-- start Excerpted data --

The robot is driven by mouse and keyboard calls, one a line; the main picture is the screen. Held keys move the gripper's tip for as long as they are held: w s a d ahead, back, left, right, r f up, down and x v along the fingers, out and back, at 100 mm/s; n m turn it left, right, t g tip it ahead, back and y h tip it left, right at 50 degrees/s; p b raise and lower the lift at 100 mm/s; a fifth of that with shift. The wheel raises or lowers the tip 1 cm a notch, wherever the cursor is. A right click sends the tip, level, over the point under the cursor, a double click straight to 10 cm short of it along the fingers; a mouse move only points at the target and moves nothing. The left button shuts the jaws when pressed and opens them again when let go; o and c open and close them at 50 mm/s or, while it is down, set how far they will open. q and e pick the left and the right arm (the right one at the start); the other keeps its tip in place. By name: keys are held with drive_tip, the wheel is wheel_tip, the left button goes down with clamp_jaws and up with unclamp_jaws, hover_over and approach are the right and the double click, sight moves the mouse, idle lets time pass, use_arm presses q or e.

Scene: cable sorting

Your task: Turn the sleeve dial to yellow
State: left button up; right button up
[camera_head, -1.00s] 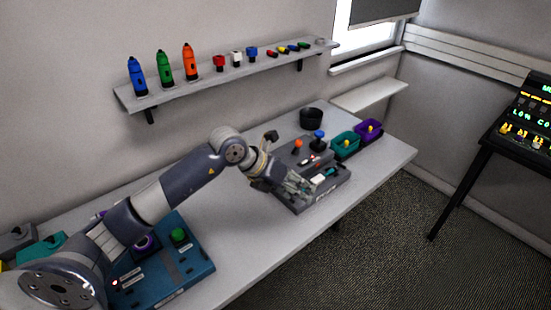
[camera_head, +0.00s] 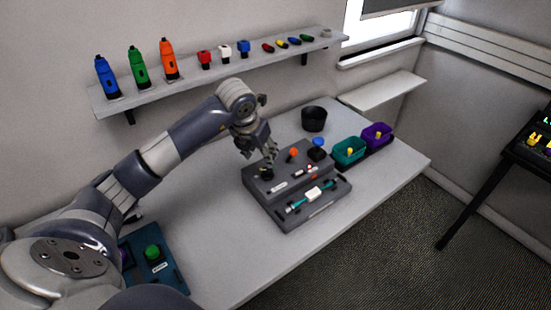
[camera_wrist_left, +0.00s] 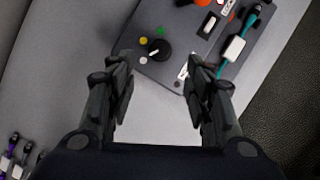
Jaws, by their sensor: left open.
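The sleeve dial is a black round knob (camera_wrist_left: 159,49) on a dark grey device (camera_head: 285,208). Its short white pointer mark aims left and slightly down, toward a pale dot. Around the dial in the wrist view are a yellow dot (camera_wrist_left: 143,41), a green dot (camera_wrist_left: 159,31) and the pale dot (camera_wrist_left: 144,60). My left gripper (camera_head: 268,157) is above the device's back left corner in the head view, close to the dial. In the wrist view the left gripper (camera_wrist_left: 160,82) is open and empty, with the dial beyond its fingertips. My right gripper is not in view.
A teal cable with a white sleeve (camera_head: 313,194) lies along the device's front. An orange knob (camera_head: 292,154) and a blue-topped knob (camera_head: 317,147) stand near the gripper. A black cup (camera_head: 314,119), teal bin (camera_head: 349,150) and purple bin (camera_head: 377,135) are behind and right.

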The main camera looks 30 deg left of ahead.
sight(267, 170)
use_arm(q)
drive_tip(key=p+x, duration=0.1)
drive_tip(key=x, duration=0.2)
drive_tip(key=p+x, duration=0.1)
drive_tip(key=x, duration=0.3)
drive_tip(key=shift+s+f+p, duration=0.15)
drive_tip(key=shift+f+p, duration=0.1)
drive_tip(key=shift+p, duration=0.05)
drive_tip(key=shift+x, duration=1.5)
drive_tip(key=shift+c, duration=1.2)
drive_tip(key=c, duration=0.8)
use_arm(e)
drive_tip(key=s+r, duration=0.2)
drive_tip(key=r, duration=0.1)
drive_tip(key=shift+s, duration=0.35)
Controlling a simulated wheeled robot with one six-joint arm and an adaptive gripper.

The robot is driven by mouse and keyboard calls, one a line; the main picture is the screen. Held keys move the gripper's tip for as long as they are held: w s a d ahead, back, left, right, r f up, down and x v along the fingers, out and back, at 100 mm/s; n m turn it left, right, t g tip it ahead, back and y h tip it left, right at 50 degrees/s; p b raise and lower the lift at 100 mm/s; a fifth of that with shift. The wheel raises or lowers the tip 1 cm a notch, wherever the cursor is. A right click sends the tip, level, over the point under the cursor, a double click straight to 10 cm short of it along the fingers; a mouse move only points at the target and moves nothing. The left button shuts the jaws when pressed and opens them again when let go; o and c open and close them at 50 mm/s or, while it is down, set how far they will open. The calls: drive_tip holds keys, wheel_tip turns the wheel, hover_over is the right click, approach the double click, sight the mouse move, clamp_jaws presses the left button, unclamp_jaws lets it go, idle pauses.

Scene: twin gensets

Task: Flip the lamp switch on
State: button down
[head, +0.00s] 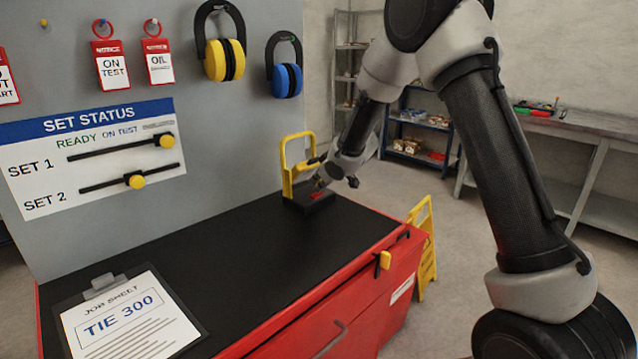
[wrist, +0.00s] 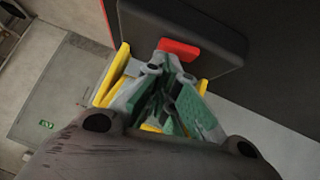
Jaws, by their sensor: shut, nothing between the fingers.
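A black box (head: 318,205) with a red switch piece (head: 318,196) on it sits at the far right end of the black bench top. A yellow frame (head: 285,163) stands upright at the box. My gripper (head: 322,183) is over the box, close to the red piece. In the wrist view the red piece (wrist: 180,48) shows just beyond my shut, empty fingertips (wrist: 163,72), on the dark box (wrist: 200,28). Parts of the yellow frame (wrist: 113,75) show behind the fingers. I cannot tell whether the fingertips touch the red piece, or its tilt.
The red cabinet (head: 340,300) bears the black bench top (head: 215,245), with a job sheet clipboard (head: 130,320) at its near end. A grey board (head: 200,120) with status sliders, tags and ear defenders stands behind. A yellow floor sign (head: 423,250) stands beyond the cabinet's right end.

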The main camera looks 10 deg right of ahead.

-- end Excerpted data --

**Goal**
Except for the pictures, copy every line of the records above exactly.

**Answer to the exercise**
The robot is driven by mouse and keyboard calls, one a line; the main picture is the screen. Held keys move the gripper's tip for as long as they are held: w s a d ahead, back, left, right, r f up, down and x v along the fingers, out and back, at 100 mm/s; n m turn it left, right, t g tip it ahead, back and y h tip it left, right at 50 degrees/s; p b raise and lower the lift at 100 mm/s; a fifth of that with shift. The wheel raises or lowers the tip 1 cm a notch, wherever the cursor is. A right click sends the tip, level, over the point under the cursor, a double click straight to 10 cm short of it along the fingers; a mouse move only points at the target and moves nothing. The left button shuts the jaws when pressed and opens them again when let go; o and c open and close them at 50 mm/s or, while it is down, set how far they will open. q and e pick the left and the right arm (the right one at the start); the other keeps its tip in place. By name: keys are held with drive_tip, the wheel is wheel_tip, the left button goes down with clamp_jaws and up with unclamp_jaws, hover_over and approach are the right and the double click, sight moves the mouse, idle lets time pass, use_arm presses q or e.

Scene: cable sorting

Your task: Turn the sleeve dial to yellow
State: left button up; right button up
[camera_head, -1.00s] 
[camera_head, +0.00s] 
[camera_wrist_left, +0.00s] 
Jaws, by their sensor: left open.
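The sleeve dial is a black round knob (camera_wrist_left: 159,49) on a dark grey device (camera_head: 285,208). Its short white pointer mark aims left and slightly down, toward a pale dot. Around the dial in the wrist view are a yellow dot (camera_wrist_left: 143,41), a green dot (camera_wrist_left: 159,31) and the pale dot (camera_wrist_left: 144,60). My left gripper (camera_head: 268,157) is above the device's back left corner in the head view, close to the dial. In the wrist view the left gripper (camera_wrist_left: 160,82) is open and empty, with the dial beyond its fingertips. My right gripper is not in view.
A teal cable with a white sleeve (camera_head: 313,194) lies along the device's front. An orange knob (camera_head: 292,154) and a blue-topped knob (camera_head: 317,147) stand near the gripper. A black cup (camera_head: 314,119), teal bin (camera_head: 349,150) and purple bin (camera_head: 377,135) are behind and right.

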The main camera looks 30 deg left of ahead.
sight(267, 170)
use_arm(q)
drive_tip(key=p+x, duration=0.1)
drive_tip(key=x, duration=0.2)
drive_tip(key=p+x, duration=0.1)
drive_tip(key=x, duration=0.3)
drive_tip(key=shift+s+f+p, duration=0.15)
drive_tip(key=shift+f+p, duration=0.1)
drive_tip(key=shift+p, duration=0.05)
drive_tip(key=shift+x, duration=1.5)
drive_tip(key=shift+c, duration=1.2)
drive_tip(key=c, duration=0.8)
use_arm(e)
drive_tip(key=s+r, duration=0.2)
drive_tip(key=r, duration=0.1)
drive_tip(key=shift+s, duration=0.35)
Controlling a simulated wheeled robot with one six-joint arm and an adaptive gripper.

The robot is driven by mouse and keyboard calls, one a line; the main picture is the screen. Held keys move the gripper's tip for as long as they are held: w s a d ahead, back, left, right, r f up, down and x v along the fingers, out and back, at 100 mm/s; n m turn it left, right, t g tip it ahead, back and y h tip it left, right at 50 degrees/s; p b raise and lower the lift at 100 mm/s; a fifth of that with shift. The wheel raises or lowers the tip 1 cm a notch, wherever the cursor is. A right click sends the tip, level, over the point under the cursor, a double click straight to 10 cm short of it along the fingers; a mouse move only points at the target and moves nothing. The left button shuts the jaws when pressed and opens them again when let go; o and c open and close them at 50 mm/s or, while it is down, set how far they will open. The calls: drive_tip holds keys, wheel_tip turns the wheel, hover_over is the right click, approach the double click, sight the mouse move, clamp_jaws presses the left button, unclamp_jaws lets it go, idle pauses.

Scene: twin gensets

Task: Flip the lamp switch on
State: button down
[head, +0.00s] 
[wrist, +0.00s] 
Jaws, by their sensor: shut, nothing between the fingers.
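A black box (head: 318,205) with a red switch piece (head: 318,196) on it sits at the far right end of the black bench top. A yellow frame (head: 285,163) stands upright at the box. My gripper (head: 322,183) is over the box, close to the red piece. In the wrist view the red piece (wrist: 180,48) shows just beyond my shut, empty fingertips (wrist: 163,72), on the dark box (wrist: 200,28). Parts of the yellow frame (wrist: 113,75) show behind the fingers. I cannot tell whether the fingertips touch the red piece, or its tilt.
The red cabinet (head: 340,300) bears the black bench top (head: 215,245), with a job sheet clipboard (head: 130,320) at its near end. A grey board (head: 200,120) with status sliders, tags and ear defenders stands behind. A yellow floor sign (head: 423,250) stands beyond the cabinet's right end.

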The main camera looks 10 deg right of ahead.

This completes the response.